1.       Set max_prepared_transactions to 2 in postgresql.conf.
2.       start Postgres.
3.       Create two uncommitted prepared transactions: BEGIN; PREPARE
TRANSACTION ‘test1’; BEGIN; PREPARE TRANSACTION ‘test2’;
4.       Set max_prepared_transactions to 1 in postgresql.conf.
5.       Restart Postgres again.

At this point the startup will fail with a fatal but the postmaster process
keeps running.

LOG:  database system was interrupted; last known up at 2015-04-16 17:19:56
PDT
LOG:  database system was not properly shut down; automatic recovery in
progress
LOG:  record with zero length at 0/1826C70
LOG:  redo is not required
LOG:  recovering prepared transaction 1685
LOG:  recovering prepared transaction 1683
FATAL:  maximum number of prepared transactions reached
HINT:  Increase max_prepared_transactions (currently 1).

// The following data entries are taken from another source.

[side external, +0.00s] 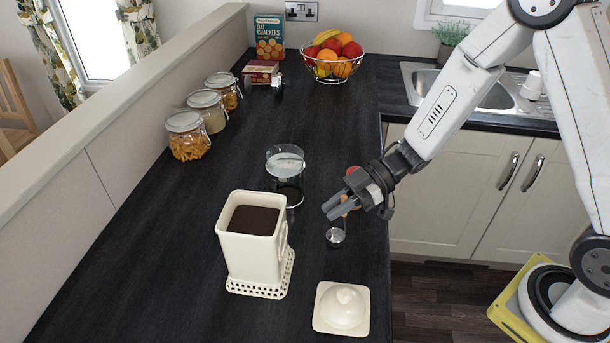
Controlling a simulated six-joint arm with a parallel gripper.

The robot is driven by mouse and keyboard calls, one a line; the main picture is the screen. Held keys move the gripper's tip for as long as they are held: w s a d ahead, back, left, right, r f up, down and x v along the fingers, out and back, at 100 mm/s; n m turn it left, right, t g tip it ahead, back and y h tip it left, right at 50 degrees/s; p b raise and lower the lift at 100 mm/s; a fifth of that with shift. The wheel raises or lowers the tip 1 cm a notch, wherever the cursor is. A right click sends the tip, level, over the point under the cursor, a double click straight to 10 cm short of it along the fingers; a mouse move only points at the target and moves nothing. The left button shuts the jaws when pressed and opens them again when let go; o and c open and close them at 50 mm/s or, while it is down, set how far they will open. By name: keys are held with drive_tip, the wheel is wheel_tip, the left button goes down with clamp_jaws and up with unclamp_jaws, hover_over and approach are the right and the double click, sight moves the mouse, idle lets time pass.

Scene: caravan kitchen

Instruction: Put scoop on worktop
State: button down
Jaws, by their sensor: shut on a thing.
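My gripper (338,208) is shut on the handle of a small metal scoop (335,237). It holds the scoop over the dark worktop (180,260), right of the cream canister. The scoop's bowl hangs below the fingers, close to the worktop surface. I cannot tell whether it touches. The fingers hide part of the handle. The square cream canister (250,262) stands open, with dark brown grounds (253,220) inside. Its cream lid (341,309) lies on the worktop in front, knob up.
A glass vessel (285,163) stands behind the canister. A small reddish thing is partly hidden behind my gripper. Lidded jars (187,140) line the left wall. A fruit basket (333,68), cracker box (270,38) and sink (490,95) are farther back. The front-left worktop is clear.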

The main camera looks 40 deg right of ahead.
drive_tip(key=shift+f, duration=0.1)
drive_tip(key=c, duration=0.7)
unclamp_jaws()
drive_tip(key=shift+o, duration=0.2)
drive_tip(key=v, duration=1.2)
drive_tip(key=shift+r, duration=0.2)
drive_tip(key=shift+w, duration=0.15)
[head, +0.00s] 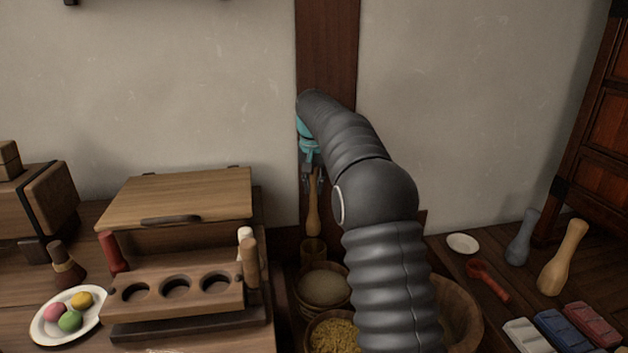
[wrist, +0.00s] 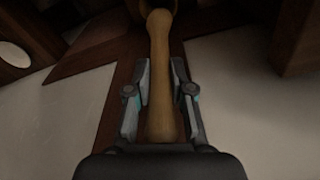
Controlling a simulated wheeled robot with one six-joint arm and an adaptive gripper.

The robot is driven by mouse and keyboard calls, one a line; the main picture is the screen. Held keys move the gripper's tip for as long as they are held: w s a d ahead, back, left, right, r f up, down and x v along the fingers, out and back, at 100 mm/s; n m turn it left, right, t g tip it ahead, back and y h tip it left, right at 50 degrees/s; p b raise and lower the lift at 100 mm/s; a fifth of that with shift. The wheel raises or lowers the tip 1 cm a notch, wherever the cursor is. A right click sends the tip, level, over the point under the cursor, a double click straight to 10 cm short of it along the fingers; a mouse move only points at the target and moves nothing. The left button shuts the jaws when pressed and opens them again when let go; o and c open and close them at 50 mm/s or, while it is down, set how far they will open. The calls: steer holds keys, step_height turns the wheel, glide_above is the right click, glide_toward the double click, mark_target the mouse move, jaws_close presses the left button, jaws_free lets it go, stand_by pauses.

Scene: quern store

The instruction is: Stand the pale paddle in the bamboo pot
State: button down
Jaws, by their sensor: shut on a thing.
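The pale paddle (head: 313,212), a tan wooden piece, hangs upright below my gripper (head: 313,184). The wrist view shows the paddle (wrist: 160,75) between the two fingers of my gripper (wrist: 160,88), which is shut on it. I cannot tell whether that end is inside the rim.
A bowl of pale grain (head: 323,287) and a bowl of yellow bits (head: 334,338) stand in front of the pot. A wooden lidded box (head: 180,198) and a rack with round holes (head: 175,292) are at left. My arm hides part of a large bowl (head: 462,312).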

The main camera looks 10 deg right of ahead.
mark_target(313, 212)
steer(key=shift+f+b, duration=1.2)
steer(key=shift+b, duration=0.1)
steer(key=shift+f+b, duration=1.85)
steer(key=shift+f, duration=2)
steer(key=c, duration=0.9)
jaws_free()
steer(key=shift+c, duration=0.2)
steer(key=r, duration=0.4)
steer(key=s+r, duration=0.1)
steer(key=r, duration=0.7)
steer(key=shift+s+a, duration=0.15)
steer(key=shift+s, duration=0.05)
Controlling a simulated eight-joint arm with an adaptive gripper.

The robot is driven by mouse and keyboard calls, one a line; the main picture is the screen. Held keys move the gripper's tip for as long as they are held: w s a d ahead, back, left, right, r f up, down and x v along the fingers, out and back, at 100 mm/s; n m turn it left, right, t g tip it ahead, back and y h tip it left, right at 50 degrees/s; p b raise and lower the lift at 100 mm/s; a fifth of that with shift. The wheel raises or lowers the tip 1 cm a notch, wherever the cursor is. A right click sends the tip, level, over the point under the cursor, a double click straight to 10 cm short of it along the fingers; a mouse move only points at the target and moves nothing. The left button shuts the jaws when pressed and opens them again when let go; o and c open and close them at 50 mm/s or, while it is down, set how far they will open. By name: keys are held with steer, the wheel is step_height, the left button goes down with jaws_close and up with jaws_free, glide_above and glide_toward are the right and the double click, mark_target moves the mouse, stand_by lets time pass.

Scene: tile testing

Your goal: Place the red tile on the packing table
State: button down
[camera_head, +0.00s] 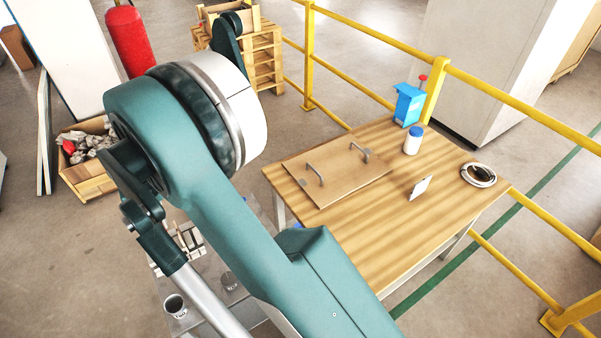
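A wooden-topped table (440,222), which may be the packing table, stands right of centre. A wooden board with two metal handles (335,172) lies on its left part. A small whitish tile-like plate (420,187) stands tilted near the middle of the top. I cannot make out a red tile; my teal arm crosses the view and hides part of the scene. My gripper is not in view.
The table also bears a white bottle with a blue cap (412,141), a blue device with a red knob (408,104) and a coil (478,175). Yellow railings (480,82) run behind it. A grey bench with a metal cup (175,305) lies below my arm. A rubble crate (88,178) stands left.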

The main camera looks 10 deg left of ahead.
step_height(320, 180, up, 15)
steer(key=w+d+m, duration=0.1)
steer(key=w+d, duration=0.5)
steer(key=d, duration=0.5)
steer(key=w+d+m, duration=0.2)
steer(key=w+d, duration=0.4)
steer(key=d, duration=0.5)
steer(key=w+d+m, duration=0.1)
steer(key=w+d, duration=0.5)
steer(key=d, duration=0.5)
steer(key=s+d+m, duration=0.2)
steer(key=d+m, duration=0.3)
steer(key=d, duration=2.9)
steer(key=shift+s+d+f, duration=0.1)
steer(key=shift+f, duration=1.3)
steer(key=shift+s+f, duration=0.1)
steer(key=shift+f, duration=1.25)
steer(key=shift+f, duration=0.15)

Looks like their may be a LWLock that is not correctly getting released
which causes the process to hang rather then exit.
On Thu, Apr 23, 2015 at 7:09 AM,  <grant@amazon.com> wrote:
> 1.       Set max_prepared_transactions to 2 in postgresql.conf.
> 2.       start Postgres.
> 3.       Create two uncommitted prepared transactions: BEGIN; PREPARE
> TRANSACTION 'test1'; BEGIN; PREPARE TRANSACTION 'test2';
> 4.       Set max_prepared_transactions to 1 in postgresql.conf.
> 5.       Restart Postgres again.
>
> At this point the startup will fail with a fatal but the postmaster process
> keeps running.
>
> LOG:  database system was interrupted; last known up at 2015-04-16 17:19:56
> PDT
> LOG:  database system was not properly shut down; automatic recovery in
> progress
> LOG:  record with zero length at 0/1826C70
> LOG:  redo is not required
> LOG:  recovering prepared transaction 1685
> LOG:  recovering prepared transaction 1683
> FATAL:  maximum number of prepared transactions reached
> HINT:  Increase max_prepared_transactions (currently 1).
>
> Looks like their may be a LWLock that is not correctly getting released
> which causes the process to hang rather then exit.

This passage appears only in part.